Recorded robot episodes:

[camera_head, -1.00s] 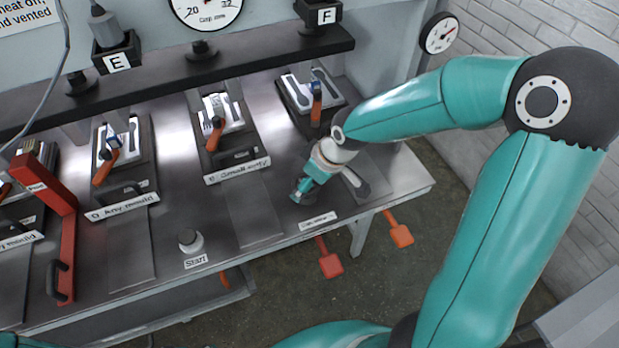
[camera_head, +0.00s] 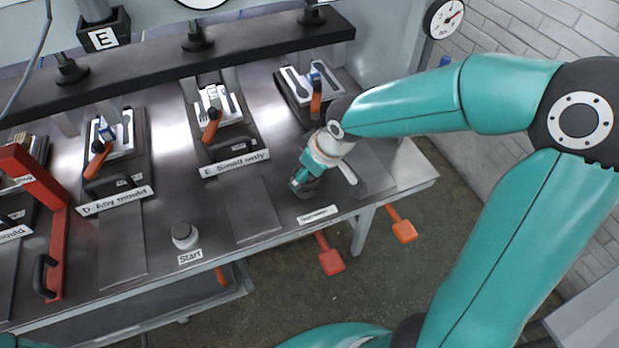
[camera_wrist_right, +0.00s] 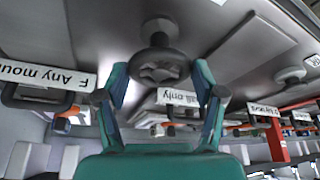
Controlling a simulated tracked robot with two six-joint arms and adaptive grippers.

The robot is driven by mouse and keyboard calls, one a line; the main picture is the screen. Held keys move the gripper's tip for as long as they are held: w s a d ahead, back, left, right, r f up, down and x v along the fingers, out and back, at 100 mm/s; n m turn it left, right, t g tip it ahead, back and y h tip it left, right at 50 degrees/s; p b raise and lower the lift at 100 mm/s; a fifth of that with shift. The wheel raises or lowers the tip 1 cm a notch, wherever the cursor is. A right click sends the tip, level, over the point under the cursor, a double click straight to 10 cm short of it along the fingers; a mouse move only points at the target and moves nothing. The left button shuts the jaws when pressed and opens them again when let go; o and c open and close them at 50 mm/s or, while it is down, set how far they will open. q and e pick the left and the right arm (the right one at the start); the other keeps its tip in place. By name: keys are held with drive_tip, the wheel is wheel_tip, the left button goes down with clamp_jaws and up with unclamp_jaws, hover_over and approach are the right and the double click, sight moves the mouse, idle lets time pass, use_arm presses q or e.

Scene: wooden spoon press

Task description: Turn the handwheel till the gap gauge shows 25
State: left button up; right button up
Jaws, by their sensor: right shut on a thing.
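The handwheel is the dark round knob (camera_wrist_right: 160,68) between the two fingers of my right gripper (camera_wrist_right: 160,85) in the right wrist view. That gripper is shut on it. In the head view my right gripper (camera_head: 301,182) is low at the front right of the bench, and it and the wrist hide most of the wheel. The large gap gauge (camera_head: 203,3) is cut off by the top edge of the head view, so its needle and reading cannot be seen. My left gripper is not in view.
The bench (camera_head: 385,205) carries several moulds, with orange handles, below a dark beam (camera_head: 150,75). A start button (camera_head: 184,235) stands at the front. A red lever frame (camera_head: 50,205) is at left. A smaller dial (camera_head: 444,18) hangs at upper right.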

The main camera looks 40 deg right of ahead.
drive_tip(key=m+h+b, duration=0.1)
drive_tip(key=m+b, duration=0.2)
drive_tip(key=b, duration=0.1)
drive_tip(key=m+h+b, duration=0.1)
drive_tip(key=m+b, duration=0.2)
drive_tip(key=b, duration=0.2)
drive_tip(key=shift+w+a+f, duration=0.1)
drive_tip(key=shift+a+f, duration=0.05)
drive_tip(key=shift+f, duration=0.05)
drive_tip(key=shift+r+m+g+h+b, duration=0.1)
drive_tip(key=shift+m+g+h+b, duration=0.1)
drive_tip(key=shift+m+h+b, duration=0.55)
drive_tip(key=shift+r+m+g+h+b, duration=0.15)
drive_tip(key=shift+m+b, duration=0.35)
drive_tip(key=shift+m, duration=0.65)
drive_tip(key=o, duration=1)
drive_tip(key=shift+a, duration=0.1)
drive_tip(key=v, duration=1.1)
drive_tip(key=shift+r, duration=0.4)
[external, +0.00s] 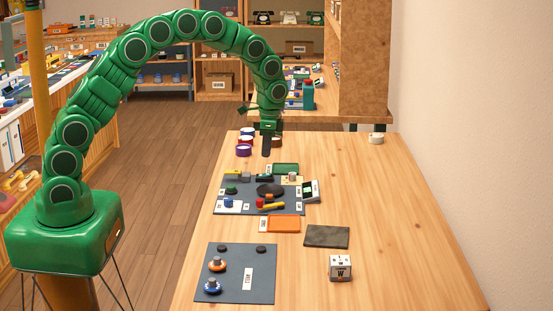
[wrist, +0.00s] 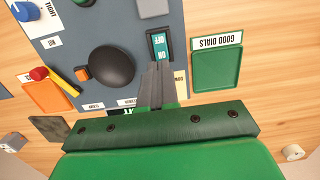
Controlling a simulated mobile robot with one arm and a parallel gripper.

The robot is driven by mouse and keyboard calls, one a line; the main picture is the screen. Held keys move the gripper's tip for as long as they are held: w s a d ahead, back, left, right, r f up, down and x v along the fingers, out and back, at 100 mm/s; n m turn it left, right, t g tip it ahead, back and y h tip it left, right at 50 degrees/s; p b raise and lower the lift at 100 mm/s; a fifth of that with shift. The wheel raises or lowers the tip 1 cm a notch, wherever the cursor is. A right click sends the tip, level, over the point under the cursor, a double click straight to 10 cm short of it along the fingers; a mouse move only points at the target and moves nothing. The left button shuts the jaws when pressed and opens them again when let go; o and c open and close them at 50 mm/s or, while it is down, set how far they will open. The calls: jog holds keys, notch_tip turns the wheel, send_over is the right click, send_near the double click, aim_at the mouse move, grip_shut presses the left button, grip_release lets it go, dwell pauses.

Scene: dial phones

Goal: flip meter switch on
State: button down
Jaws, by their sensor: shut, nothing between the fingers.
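The switch (wrist: 159,44) is a teal rocker with white lettering, including OFF, in a dark frame on the blue-grey board (wrist: 98,16). Which side is pressed I cannot tell. In the external view the switch (external: 264,178) is small, near the board's far edge. My gripper (wrist: 158,68) is shut and empty, its fingertips close to the switch's near end in the wrist view; contact cannot be told. A box with a green-and-white face (external: 310,190), perhaps the meter, stands at the board's right edge.
A green tray (wrist: 216,70) labelled GOOD DIALS lies beside the switch. A black round disc (wrist: 107,65), a red-and-yellow tool (wrist: 48,78) and an orange tray (wrist: 45,97) are nearby. Colored rings (external: 245,140) sit left of my gripper.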

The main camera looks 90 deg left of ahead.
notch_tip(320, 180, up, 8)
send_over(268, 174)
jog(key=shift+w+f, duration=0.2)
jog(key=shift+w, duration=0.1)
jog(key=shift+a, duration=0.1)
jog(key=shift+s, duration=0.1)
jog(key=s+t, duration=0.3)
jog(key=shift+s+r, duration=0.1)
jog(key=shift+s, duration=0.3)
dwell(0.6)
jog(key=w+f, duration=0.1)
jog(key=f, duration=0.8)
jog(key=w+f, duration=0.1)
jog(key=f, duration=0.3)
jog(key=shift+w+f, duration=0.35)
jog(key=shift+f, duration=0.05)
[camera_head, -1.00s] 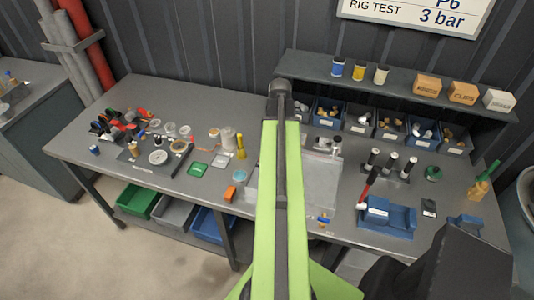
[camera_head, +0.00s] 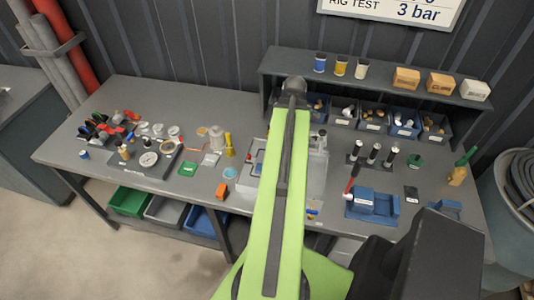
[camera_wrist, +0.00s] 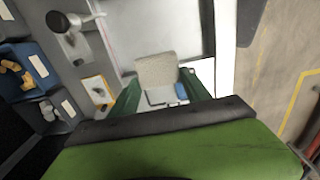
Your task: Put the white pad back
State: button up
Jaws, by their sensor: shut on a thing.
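In the wrist view my gripper (camera_wrist: 157,90) shows two green fingers with an off-white, textured pad (camera_wrist: 156,69) between them. The fingers are shut on it. A small grey piece and a blue piece (camera_wrist: 181,91) show just below the pad; I cannot tell whether they touch it. In the head view my own light-green arm hides the gripper and the held pad. A pale grey tray or panel (camera_wrist: 150,25) lies beyond the pad in the wrist view; it also shows beside my arm in the head view (camera_head: 316,178).
A blue fixture (camera_head: 372,205) and black-and-white posts (camera_head: 372,153) stand right of my arm.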

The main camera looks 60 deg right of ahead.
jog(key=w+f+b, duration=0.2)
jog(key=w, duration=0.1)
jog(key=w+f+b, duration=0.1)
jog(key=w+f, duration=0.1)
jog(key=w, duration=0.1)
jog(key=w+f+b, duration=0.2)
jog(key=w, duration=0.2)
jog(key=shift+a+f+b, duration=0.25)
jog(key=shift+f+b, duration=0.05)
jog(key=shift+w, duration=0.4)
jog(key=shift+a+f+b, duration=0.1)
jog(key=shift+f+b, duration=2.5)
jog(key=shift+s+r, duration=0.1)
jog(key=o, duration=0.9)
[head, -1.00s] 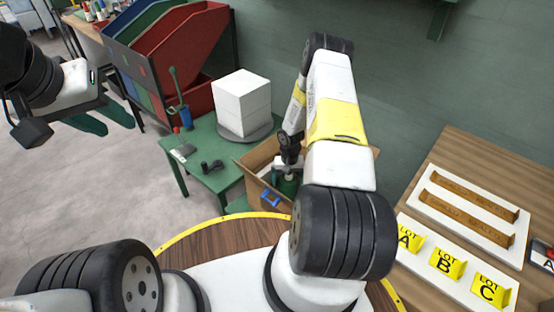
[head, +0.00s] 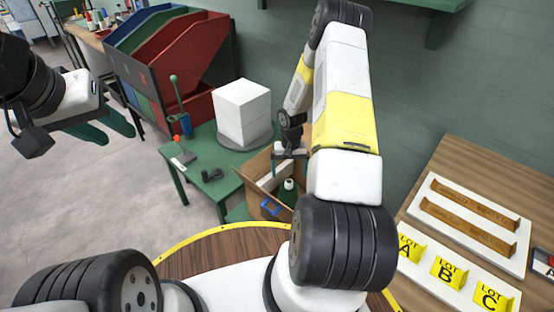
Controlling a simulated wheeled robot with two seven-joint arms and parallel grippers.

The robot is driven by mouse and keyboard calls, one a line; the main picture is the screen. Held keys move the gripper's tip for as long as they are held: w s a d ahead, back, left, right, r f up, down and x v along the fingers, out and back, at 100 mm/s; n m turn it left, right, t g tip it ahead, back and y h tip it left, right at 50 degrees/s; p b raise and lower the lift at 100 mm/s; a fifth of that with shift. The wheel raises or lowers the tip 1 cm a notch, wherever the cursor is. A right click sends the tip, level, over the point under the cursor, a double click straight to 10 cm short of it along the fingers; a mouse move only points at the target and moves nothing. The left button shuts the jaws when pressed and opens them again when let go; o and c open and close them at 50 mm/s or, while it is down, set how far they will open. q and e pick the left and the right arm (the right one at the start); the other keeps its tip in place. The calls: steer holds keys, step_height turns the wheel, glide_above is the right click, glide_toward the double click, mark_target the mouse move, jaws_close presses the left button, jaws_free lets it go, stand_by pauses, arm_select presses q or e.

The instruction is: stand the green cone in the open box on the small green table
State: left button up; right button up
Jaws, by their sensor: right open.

**Goal of the exercise:** Scan the data for the word "State" and copy every line where it shows up.

**Answer:**
State: left button up; right button up
State: button down
State: button up
State: left button up; right button up

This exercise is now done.